AGI will, if ever, almost certainly be built—directly or indirectly—by a group of humans, and if that group is procedurally Unfriendly (as opposed to just foreign), there’s no reason to expect the process to correct to FAI). For this reason, friendly group intelligence is probably necessary for solving the general problem of FAI.
- Raemon Jul 17, 2019, 5:52 AM
  2 points
  Parent
  I’m not sure I agree with all the details of this (it’s not obvious to me that humans are friendly if you scale them up) but I agree that the orientation towards clarity likely has important analogues to the AI Alignment problem.
  - Benquo Aug 20, 2019, 9:46 PM
    4 points
    Parent
    it’s not obvious to me that humans are friendly if you scale them up
    It seems like any AI built by multiple humans coordinating is going to reflect the optimization target of the coordination process building it, so we had better figure out how to make this so.

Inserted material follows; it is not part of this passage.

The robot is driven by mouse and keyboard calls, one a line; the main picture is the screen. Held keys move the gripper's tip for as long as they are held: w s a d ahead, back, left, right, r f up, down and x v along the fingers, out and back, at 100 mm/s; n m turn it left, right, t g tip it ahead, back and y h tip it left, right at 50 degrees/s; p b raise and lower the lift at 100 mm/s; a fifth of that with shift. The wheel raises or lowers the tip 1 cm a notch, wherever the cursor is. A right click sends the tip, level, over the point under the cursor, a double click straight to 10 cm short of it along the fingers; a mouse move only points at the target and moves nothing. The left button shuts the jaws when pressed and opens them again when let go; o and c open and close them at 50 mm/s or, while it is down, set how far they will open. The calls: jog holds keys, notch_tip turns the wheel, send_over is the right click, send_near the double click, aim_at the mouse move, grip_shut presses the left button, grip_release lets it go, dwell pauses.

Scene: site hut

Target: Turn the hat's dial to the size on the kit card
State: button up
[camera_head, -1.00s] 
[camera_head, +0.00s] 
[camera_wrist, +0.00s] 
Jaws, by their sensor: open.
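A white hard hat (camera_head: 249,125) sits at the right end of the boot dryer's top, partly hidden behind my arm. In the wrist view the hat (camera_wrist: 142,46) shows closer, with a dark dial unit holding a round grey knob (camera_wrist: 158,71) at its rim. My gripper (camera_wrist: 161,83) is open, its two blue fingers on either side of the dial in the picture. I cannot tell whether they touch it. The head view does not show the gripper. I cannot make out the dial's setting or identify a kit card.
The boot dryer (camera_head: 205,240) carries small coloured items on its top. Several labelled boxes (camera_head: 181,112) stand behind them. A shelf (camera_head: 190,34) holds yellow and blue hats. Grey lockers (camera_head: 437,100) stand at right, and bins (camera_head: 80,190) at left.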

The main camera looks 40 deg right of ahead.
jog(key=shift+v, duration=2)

    - Raemon Aug 22, 2019, 1:46 AM
      5 points
      Parent
      Initially I replied to this with “yeah, that seems straightforwardly true”, then something about that felt off and then it took me awhile to figure out why.
      This:
      It seems like any AI built by multiple humans coordinating is going to reflect the optimization target of the coordination process building it
      ...seems straightforwardly true.
      This:
      ..., so we had better figure out how to make this so. [where “this” is “humans are friendly if you scale them up”]
      Could unpack a few different ways. I still agree with the general sentiment you’re pointing at here, but I think the most straightforward interpretation of this is mostly false.

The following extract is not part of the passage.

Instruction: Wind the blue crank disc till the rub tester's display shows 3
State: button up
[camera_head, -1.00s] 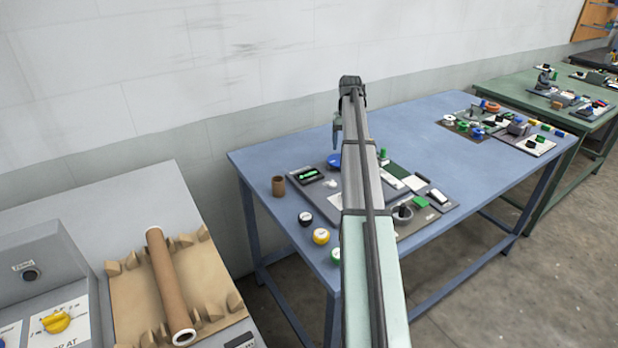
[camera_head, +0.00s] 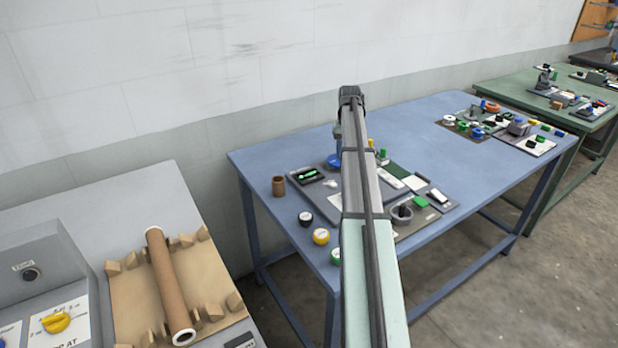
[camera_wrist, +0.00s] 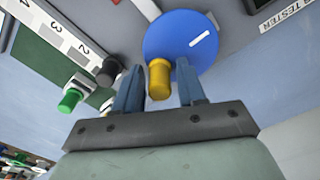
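The blue crank disc (camera_wrist: 180,40) fills the upper middle of the wrist view, with a white line on its face. A yellow crank knob (camera_wrist: 159,78) stands out from its near edge. My gripper (camera_wrist: 160,66) is open, with one finger on each side of the knob and a visible gap on both sides. In the head view the disc (camera_head: 333,160) shows left of my arm, which partly hides it. The rub tester's display (camera_head: 308,176) is dark with green glyphs, too small to read. A printed label ending in "TESTER" (camera_wrist: 289,15) shows in the wrist view.
A green knob (camera_wrist: 69,100) and a black knob (camera_wrist: 109,70) stand left of my fingers beside a numbered strip (camera_wrist: 68,40). A brown cup (camera_head: 278,186) and several round pots stand near the blue table's (camera_head: 420,120) left edge. The table's middle back is clear.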

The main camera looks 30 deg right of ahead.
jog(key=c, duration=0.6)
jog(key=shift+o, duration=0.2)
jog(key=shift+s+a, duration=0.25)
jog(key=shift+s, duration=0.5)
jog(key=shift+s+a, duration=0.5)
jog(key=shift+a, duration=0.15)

      Humans are not scalably friendly, so many of the most promising forms of Friendly AI seem to _not_ be “humans who are scaled up”, instead they’re doing other things.
      One example being CEV. (Which hopes that “if you scale up ALL humans TOGETHER and make them think carefully as you do so, you get something good, and if it turns out that you don’t get something good that coheres it gracefully fails and says ‘nope, sorry, this didn’t work.’”. But this is a different thing that scaling any particular human or small group of humans)
      Iterated Amplication seems to more directly depend on humans being friendly as you scale them up, or at least some humans being so.
      I am in fact pretty wary of Iterated Amplication for that reason.
      The whole point of CEV, as I understand, is to figure out the thing you could build that is actually robust to you not being friendly yourself. The sort of thing that if the ancient greeks were building, you could possibly hope for them to figure out so that they didn’t accidentally lock the entire lightcone in Bronze Age Warrior Ethos.
      ...
      ..
      “You can’t built friendly AI without this”
      You and Zack have said this (or something like it) on occasion, and fwiw I get a fairly political red flag from the statement. Which is not to say I don’t think the statement is getting at something important. But I notice each group I talk to has a strong sense of “the thing my group is focused on is the key, and if we can’t get people to understand that we’re doomed.”
      I myself have periodically noticed myself saying (and thinking), “if we can’t get people to understand each other’s frames and ontologies, we autolose. If we can’t get people to jointly learn how to communicate and listen non-defensively and non-defensive-causing (i.e. the paradigm I’m currently pushing), we’re doomed.”
      But, when I ask myself “is that really true? Is it sheer autolose if we don’t all learn to doublecrux and whatnot?” No. Clearly not. I do think losing becomes more likely. I wouldn’t be pushing my preferred paradigm if I didn’t think that paradigm was useful. But the instinct to say “this is so important that we’re obviously doomed if everyone doesn’t understand and incorporate this” feels to me like something that should have a strong prior of “your reason for saying that is to grab attention and build political momentum.”
      (and to be clear, this is just my current prior, not a decisive argument. And again, I can certainly imagine human friendliness being crucial to at least many forms of AGI, and being quite useful regardless. Just noting that I feel a need to treat claims of this form with some caution.)
      - Raemon Aug 22, 2019, 9:52 PM
        2 points
        Parent
        Hmm – I do notice, one comment of yours up, you note: “if that group is procedurally Unfriendly (as opposed to just foreign), there’s no reason to expect the process to correct to FAI).” Something about this phrasing suggests you might be using the phrase friendly/unfriendly/foreign in ways that weren’t quite mapping to how I was using them.
        Noting this mostly as “I’m updating a bit towards my previous comment not quite landing in your ontology” (which I’m trying to get better at tracking).